DESCRIPTION OF THE TASK
Copy exactly, and only, the lines between the line holding "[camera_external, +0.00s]" and the line holding "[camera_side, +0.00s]", inclusive; skip the pictures.

DATA SHOWN
- - - - -

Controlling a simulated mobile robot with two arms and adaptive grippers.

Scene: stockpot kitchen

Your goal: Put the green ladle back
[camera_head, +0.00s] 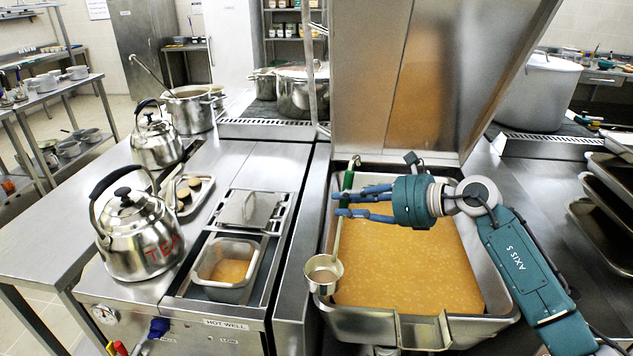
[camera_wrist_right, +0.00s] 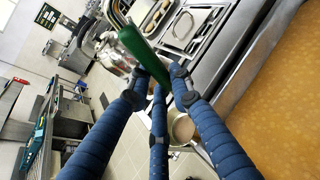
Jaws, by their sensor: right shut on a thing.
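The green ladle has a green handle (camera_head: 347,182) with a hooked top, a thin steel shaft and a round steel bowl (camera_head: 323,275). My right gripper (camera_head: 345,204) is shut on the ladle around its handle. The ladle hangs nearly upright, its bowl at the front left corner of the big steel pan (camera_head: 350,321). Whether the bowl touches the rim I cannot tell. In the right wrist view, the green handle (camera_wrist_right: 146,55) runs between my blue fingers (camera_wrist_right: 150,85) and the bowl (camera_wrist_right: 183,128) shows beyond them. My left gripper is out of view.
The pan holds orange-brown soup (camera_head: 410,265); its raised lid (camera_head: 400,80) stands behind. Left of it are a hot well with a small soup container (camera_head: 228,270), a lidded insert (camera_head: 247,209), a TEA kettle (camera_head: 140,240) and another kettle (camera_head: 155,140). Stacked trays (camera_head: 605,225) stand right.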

- - - - -

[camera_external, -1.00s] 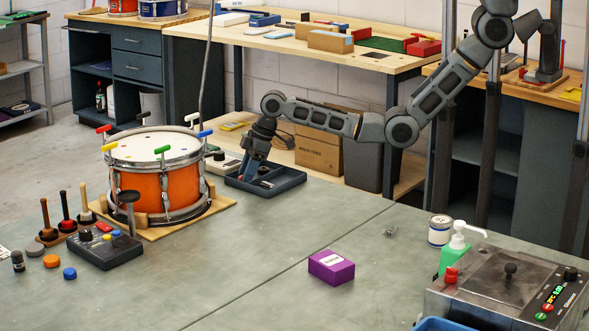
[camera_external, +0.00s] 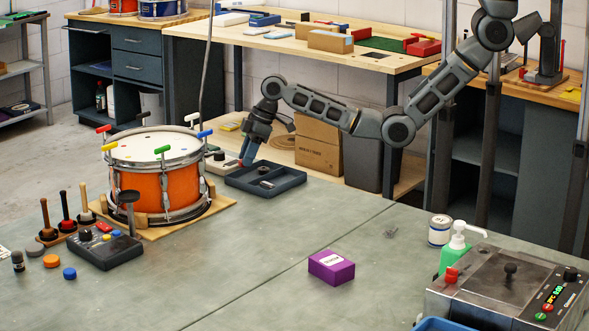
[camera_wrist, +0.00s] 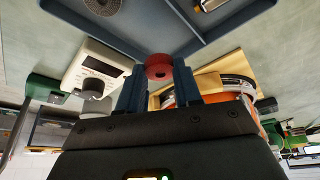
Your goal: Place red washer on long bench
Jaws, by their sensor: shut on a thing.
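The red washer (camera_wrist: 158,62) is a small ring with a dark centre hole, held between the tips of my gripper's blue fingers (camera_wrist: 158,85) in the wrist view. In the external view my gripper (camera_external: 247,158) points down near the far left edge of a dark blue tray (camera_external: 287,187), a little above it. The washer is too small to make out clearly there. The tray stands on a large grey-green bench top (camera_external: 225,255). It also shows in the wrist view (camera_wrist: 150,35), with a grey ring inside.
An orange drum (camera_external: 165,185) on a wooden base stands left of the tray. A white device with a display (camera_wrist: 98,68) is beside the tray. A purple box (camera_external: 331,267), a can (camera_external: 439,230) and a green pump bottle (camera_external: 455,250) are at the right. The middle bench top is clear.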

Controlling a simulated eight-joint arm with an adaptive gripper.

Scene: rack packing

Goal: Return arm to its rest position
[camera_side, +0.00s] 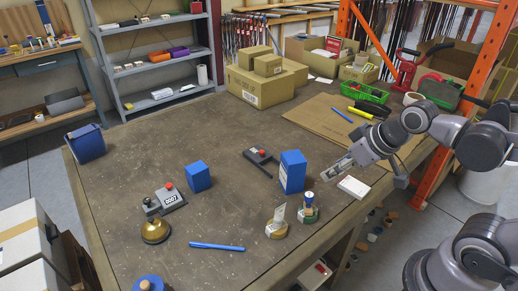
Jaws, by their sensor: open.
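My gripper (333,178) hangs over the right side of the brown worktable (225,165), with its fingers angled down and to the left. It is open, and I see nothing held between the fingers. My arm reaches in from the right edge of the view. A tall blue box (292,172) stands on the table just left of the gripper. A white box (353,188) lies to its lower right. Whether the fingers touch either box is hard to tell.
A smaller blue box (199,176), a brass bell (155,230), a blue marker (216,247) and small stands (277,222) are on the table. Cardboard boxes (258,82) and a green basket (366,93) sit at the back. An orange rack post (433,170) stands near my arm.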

- - - - -

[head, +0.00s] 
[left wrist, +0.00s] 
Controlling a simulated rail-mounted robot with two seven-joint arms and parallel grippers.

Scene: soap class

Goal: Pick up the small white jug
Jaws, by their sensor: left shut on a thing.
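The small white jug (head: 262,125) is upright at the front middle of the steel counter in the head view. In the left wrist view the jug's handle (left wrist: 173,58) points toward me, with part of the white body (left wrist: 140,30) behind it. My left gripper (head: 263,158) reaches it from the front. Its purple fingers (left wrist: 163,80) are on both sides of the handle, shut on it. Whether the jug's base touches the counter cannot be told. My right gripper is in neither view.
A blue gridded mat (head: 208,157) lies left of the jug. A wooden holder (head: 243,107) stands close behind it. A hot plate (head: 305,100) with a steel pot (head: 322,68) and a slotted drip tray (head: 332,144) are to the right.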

- - - - -

EXERCISE SOLUTION
[camera_external, +0.00s] 
[camera_wrist, +0.00s] 
Your goal: Place red washer on long bench
Jaws, by their sensor: shut on a thing.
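The red washer (camera_wrist: 158,62) is a small ring with a dark centre hole, held between the tips of my gripper's blue fingers (camera_wrist: 158,85) in the wrist view. In the external view my gripper (camera_external: 247,158) points down near the far left edge of a dark blue tray (camera_external: 287,187), a little above it. The washer is too small to make out clearly there. The tray stands on a large grey-green bench top (camera_external: 225,255). It also shows in the wrist view (camera_wrist: 150,35), with a grey ring inside.
An orange drum (camera_external: 165,185) on a wooden base stands left of the tray. A white device with a display (camera_wrist: 98,68) is beside the tray. A purple box (camera_external: 331,267), a can (camera_external: 439,230) and a green pump bottle (camera_external: 455,250) are at the right. The middle bench top is clear.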

Controlling a simulated eight-joint arm with an adaptive gripper.

Scene: rack packing

Goal: Return arm to its rest position
[camera_side, +0.00s] 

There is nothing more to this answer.